- The problem -
Find each line with the string "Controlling" and copy it.

- Supplied records -
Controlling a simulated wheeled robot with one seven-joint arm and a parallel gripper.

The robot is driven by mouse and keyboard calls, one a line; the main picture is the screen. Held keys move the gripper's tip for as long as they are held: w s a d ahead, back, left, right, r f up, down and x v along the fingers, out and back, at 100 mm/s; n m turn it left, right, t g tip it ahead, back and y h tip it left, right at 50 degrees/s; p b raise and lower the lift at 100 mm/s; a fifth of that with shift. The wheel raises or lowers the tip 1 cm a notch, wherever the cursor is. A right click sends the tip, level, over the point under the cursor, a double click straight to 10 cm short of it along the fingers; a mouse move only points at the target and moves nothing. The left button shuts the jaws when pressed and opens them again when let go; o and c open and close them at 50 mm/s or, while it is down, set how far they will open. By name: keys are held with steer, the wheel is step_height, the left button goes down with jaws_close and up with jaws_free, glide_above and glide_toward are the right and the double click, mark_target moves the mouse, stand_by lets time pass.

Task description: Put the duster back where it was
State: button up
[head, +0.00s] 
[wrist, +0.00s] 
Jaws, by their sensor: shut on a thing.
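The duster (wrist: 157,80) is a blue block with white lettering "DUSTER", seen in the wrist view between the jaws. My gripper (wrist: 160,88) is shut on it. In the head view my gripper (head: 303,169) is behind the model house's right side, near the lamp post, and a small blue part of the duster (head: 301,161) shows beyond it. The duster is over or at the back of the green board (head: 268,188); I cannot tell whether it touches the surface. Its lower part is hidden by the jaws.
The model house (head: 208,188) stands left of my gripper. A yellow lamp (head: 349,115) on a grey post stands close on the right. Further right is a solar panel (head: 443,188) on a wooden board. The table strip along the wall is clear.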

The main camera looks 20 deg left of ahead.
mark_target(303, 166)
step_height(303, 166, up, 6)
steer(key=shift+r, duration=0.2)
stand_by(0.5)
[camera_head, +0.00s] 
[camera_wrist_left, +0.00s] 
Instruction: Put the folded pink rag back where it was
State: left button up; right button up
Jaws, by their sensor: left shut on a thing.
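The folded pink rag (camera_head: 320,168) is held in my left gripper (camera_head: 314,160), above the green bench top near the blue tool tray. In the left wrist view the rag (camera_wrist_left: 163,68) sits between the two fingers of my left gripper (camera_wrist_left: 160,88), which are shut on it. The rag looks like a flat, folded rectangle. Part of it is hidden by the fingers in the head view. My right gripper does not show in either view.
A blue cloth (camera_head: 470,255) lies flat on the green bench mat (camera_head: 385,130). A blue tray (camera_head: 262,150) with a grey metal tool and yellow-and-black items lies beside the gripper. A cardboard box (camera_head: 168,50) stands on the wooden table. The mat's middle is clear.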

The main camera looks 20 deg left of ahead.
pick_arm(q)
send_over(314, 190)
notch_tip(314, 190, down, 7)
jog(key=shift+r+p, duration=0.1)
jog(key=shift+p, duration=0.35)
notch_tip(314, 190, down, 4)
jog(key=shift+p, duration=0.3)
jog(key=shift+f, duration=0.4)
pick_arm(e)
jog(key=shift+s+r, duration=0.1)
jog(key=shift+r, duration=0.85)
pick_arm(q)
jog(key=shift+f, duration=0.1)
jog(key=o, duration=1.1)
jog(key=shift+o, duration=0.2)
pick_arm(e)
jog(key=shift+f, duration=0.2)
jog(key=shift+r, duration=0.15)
---
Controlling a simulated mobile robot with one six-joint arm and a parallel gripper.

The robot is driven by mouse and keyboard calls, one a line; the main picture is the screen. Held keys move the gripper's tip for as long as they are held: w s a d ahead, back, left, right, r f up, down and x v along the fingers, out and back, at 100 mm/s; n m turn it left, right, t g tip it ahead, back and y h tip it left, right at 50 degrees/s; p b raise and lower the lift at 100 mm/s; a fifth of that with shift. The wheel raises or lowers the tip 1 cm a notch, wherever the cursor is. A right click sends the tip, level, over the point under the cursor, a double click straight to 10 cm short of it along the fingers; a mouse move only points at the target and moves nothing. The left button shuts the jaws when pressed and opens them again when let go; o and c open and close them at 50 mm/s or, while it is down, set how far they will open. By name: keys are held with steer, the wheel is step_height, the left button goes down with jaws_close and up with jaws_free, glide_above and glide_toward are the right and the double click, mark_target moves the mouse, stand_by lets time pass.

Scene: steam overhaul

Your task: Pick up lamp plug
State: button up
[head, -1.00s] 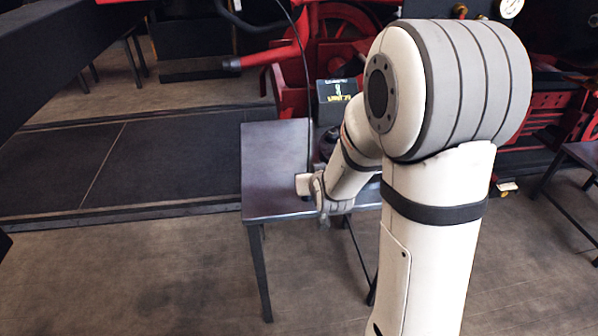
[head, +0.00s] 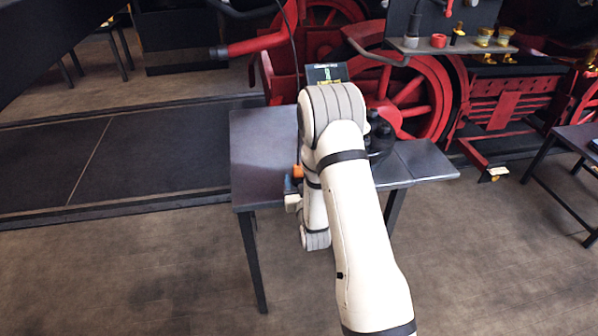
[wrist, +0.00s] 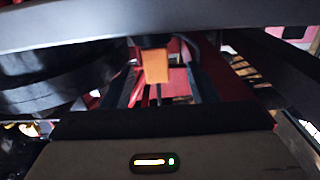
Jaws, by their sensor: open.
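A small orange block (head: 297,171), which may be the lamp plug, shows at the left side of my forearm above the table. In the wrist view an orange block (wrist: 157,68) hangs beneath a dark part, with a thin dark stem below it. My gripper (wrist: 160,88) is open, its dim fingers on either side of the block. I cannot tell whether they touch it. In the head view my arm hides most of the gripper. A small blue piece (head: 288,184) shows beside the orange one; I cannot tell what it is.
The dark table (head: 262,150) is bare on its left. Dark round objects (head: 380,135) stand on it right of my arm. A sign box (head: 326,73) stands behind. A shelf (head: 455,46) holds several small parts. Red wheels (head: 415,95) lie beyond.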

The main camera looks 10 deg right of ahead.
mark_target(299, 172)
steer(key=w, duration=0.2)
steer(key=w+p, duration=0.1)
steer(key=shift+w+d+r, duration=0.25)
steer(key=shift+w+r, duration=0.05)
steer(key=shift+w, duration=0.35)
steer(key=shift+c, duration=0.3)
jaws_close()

- The completed task -
Controlling a simulated wheeled robot with one seven-joint arm and a parallel gripper.
Controlling a simulated mobile robot with one six-joint arm and a parallel gripper.

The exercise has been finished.